[START Available data]
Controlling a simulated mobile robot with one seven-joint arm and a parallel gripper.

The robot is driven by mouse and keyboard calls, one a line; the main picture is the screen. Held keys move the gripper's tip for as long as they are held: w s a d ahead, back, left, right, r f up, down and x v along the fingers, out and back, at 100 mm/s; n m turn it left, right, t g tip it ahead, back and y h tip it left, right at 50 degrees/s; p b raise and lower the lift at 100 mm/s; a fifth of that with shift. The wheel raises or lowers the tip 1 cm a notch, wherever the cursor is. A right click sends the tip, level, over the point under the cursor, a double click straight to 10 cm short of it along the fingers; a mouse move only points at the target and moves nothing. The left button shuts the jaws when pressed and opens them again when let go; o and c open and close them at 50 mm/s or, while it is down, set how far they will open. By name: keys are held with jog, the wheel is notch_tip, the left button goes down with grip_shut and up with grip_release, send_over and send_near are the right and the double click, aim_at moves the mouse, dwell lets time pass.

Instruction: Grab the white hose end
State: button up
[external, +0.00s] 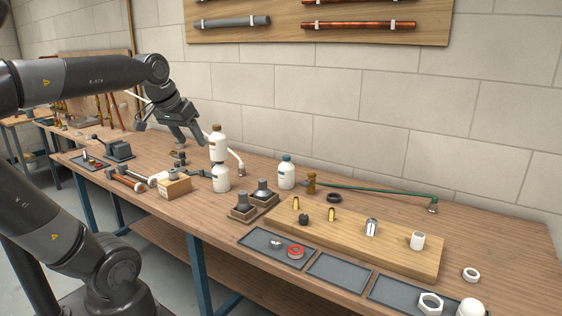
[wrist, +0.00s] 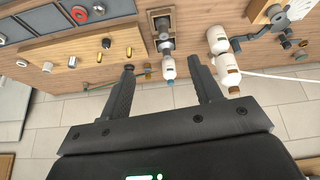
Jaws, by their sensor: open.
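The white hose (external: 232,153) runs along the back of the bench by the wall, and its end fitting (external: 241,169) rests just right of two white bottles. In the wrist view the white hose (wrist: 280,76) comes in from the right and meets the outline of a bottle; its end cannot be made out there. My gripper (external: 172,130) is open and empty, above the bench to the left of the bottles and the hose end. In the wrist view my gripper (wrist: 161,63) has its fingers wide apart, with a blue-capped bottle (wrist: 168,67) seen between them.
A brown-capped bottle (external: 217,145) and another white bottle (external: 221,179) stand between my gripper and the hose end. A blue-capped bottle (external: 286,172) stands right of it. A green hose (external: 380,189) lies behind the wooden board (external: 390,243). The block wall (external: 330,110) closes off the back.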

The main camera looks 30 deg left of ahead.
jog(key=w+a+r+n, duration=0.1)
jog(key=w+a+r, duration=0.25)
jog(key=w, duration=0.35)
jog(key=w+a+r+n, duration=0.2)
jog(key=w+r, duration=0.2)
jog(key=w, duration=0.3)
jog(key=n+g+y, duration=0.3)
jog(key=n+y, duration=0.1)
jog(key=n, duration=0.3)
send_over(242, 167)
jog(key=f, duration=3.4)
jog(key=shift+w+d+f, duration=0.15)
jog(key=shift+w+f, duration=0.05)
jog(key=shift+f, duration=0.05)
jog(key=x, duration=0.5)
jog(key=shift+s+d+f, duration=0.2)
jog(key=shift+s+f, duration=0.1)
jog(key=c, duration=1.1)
[END Available data]
[START Available data]
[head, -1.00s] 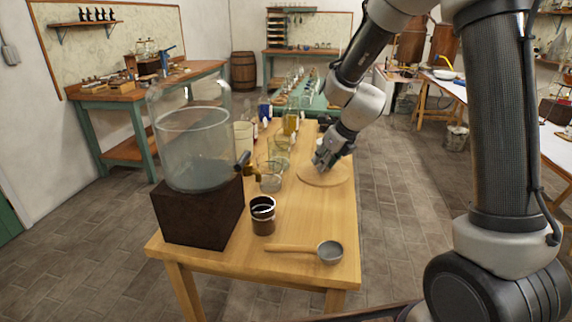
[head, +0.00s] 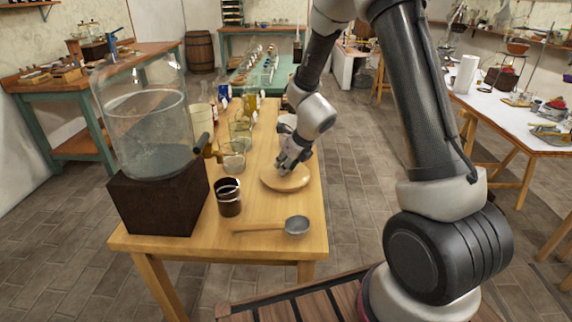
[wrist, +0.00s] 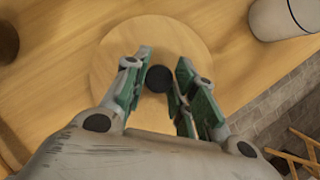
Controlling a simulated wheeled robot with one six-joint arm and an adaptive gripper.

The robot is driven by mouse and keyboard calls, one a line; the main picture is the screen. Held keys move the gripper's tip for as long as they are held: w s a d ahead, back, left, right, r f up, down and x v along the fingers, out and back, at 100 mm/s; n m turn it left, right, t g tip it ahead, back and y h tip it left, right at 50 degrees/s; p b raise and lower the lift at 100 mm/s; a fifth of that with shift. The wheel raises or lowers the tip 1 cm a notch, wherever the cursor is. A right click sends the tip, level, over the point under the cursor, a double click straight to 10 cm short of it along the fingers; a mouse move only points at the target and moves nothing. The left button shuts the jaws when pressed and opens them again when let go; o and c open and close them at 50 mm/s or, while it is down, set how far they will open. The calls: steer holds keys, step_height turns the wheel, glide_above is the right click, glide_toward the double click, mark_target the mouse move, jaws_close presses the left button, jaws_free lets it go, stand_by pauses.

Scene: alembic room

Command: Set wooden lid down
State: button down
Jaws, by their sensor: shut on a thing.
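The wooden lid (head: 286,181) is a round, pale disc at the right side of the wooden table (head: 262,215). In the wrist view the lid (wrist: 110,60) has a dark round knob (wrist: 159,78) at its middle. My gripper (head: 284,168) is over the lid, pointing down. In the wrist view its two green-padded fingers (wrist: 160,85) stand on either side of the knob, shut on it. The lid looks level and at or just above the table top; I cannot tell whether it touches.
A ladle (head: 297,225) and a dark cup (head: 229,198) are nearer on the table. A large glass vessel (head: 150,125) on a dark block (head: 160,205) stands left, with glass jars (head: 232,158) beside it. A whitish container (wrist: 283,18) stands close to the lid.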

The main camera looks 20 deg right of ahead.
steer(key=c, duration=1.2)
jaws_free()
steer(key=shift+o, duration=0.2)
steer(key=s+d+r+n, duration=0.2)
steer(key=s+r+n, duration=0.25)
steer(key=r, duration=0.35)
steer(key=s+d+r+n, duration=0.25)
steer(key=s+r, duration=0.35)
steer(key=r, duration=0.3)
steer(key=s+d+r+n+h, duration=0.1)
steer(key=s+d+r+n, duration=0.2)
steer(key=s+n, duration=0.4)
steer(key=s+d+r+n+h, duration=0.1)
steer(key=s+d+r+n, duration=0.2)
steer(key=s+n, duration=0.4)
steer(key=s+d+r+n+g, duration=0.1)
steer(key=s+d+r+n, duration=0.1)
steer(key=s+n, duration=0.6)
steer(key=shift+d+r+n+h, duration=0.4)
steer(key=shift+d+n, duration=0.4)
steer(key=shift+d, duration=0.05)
[END Available data]
[START Available data]
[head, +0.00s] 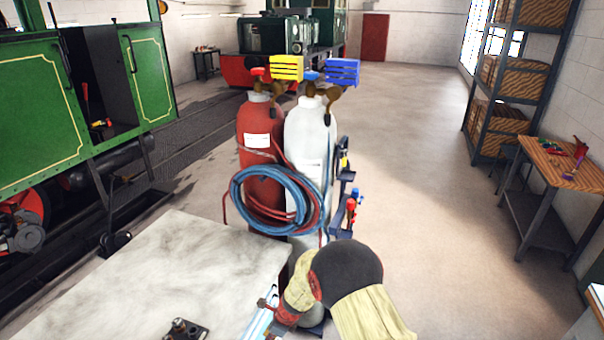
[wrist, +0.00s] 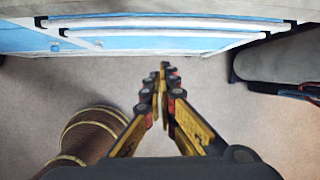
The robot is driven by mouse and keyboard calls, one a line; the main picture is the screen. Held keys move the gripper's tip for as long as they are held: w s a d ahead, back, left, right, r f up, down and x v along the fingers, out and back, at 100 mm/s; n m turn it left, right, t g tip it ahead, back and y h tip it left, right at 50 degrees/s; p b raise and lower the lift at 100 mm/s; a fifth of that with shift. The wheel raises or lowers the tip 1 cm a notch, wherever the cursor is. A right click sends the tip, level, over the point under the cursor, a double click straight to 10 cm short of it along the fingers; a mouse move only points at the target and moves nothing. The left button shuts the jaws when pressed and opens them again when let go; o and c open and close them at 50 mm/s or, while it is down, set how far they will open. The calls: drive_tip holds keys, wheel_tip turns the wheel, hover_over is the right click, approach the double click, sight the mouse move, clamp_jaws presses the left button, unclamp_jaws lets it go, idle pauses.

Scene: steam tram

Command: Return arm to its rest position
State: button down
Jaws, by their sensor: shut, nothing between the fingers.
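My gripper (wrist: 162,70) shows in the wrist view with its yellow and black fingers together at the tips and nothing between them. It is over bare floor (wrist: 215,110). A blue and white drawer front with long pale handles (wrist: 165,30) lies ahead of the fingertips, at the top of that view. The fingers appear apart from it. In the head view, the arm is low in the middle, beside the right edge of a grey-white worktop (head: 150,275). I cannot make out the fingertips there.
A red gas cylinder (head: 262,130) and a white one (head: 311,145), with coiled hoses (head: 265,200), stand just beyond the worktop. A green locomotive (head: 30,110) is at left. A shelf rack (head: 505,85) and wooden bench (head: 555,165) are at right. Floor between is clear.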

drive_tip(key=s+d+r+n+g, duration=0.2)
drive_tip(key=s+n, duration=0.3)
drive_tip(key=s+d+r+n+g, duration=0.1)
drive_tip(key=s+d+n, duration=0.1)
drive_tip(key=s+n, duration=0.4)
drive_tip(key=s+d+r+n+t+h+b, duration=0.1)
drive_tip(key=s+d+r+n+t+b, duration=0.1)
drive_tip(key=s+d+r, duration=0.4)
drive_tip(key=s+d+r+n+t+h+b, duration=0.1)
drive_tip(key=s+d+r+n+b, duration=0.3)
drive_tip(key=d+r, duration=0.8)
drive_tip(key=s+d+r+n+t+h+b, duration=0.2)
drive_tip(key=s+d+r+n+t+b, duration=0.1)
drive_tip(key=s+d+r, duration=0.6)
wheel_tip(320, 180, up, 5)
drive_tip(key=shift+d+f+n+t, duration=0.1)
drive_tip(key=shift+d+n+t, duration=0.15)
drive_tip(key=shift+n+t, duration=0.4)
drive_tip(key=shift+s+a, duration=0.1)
[END Available data]
Using the records above, copy every line that has the word "Command" in it.

Solution for this exercise:
Command: Set wooden lid down
Command: Return arm to its rest position

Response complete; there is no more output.